Payment Options: Financial institutions may choose to remit payment by:
- Check made payable to the Idaho Law Foundation.
- Transfer of earned interest into an Idaho Law Foundation master account at the financial institution. (Please contact the Idaho Law Foundation if you wish to remit in this manner.)
Report to Attorney: The financial institution shall provide the depositing attorney with reports as agreed between the attorney and the financial institution.
In addition to the IOLTA program, any financial institution that wishes to be approved to maintain client trust accounts, it must agree to automatically notify the Idaho State Bar of any instrument presented on an attorney’s trust account that would result in an overdraft, even if the bank does not actually return the check. This requirement applys to all trust accounts regardless if it is an IOLTA account or not. Such notification can be made by a computer generated duplicate notice, a photocopy of the notice sent to the attorney, or a report containing all the relevant information about such overdrafts.
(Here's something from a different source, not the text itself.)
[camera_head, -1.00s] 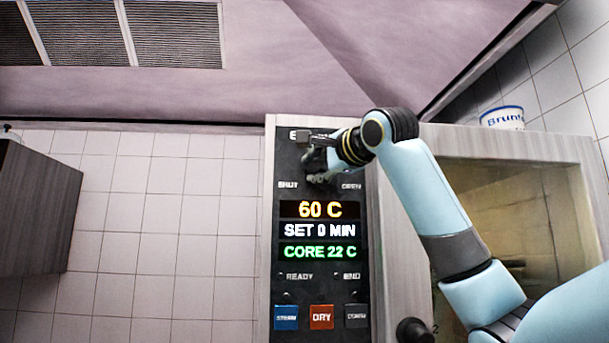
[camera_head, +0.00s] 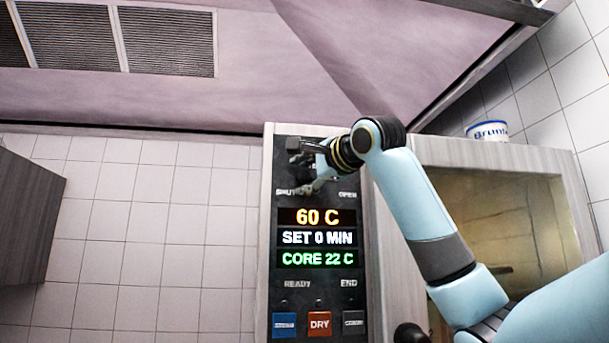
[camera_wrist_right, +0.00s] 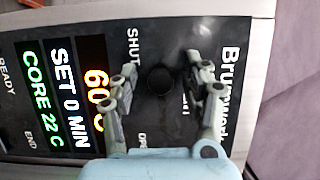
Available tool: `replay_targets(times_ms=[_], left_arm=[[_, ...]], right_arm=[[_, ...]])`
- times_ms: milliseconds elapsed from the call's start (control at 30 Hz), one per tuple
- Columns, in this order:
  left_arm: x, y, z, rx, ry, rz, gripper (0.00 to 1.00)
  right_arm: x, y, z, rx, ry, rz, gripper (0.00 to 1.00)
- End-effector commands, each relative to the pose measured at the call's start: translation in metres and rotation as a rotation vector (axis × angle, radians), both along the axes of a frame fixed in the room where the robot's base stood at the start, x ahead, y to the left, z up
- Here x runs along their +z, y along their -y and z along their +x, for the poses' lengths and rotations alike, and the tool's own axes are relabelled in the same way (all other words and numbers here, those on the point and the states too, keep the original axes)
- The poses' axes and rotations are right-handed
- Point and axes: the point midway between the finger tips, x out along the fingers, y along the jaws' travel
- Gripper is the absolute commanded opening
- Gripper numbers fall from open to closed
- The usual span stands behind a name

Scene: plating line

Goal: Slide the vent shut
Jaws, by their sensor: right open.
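The vent's control is a dark round knob (camera_wrist_right: 160,80) on the black control panel (camera_head: 313,277), and it shows in the right wrist view. It lies between the "SHUT" and "OPEN" labels, which sit at either end of its travel. My right gripper (camera_head: 305,168) is at the upper part of the panel, near the "SHUT" label. Its fingers (camera_wrist_right: 161,78) are open, one on each side of the knob, with visible gaps. In the head view the gripper hides the knob. My left gripper is not in view.
The panel displays read 60 C, SET 0 MIN and CORE 22 C, with blue, red and dark buttons (camera_head: 319,324) below. A glass oven door (camera_head: 500,240) is to the right. A white tub (camera_head: 488,131) stands on top. A grey cabinet (camera_head: 28,215) is at far left.

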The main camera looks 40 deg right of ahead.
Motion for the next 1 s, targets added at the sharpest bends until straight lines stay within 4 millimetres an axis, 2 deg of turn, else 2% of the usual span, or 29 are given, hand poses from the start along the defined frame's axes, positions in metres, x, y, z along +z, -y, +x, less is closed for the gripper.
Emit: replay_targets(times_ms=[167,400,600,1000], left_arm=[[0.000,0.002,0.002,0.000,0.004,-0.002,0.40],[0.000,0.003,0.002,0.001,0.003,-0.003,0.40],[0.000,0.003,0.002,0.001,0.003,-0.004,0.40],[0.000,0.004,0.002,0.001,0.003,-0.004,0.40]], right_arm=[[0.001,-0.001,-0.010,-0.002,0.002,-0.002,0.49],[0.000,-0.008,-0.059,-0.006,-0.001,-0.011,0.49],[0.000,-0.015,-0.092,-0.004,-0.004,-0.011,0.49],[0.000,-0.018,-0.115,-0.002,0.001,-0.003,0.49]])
These guidelines are just that - guidelines. If your institution wishes to modify or change any of the procedures described in this information, please contact the Idaho Law Foundation and discuss your individual concerns. We strive to be accommodating to institutions offering this service and are receptive to any reasonable modifications and changes which do not jeopardize the intent of the IOLTA program.
Participation in the IOLTA program provides your financial institution, as a community oriented institution, with the ability to work with the legal profession in a partnership providing an important and necessary public service for the people of Idaho.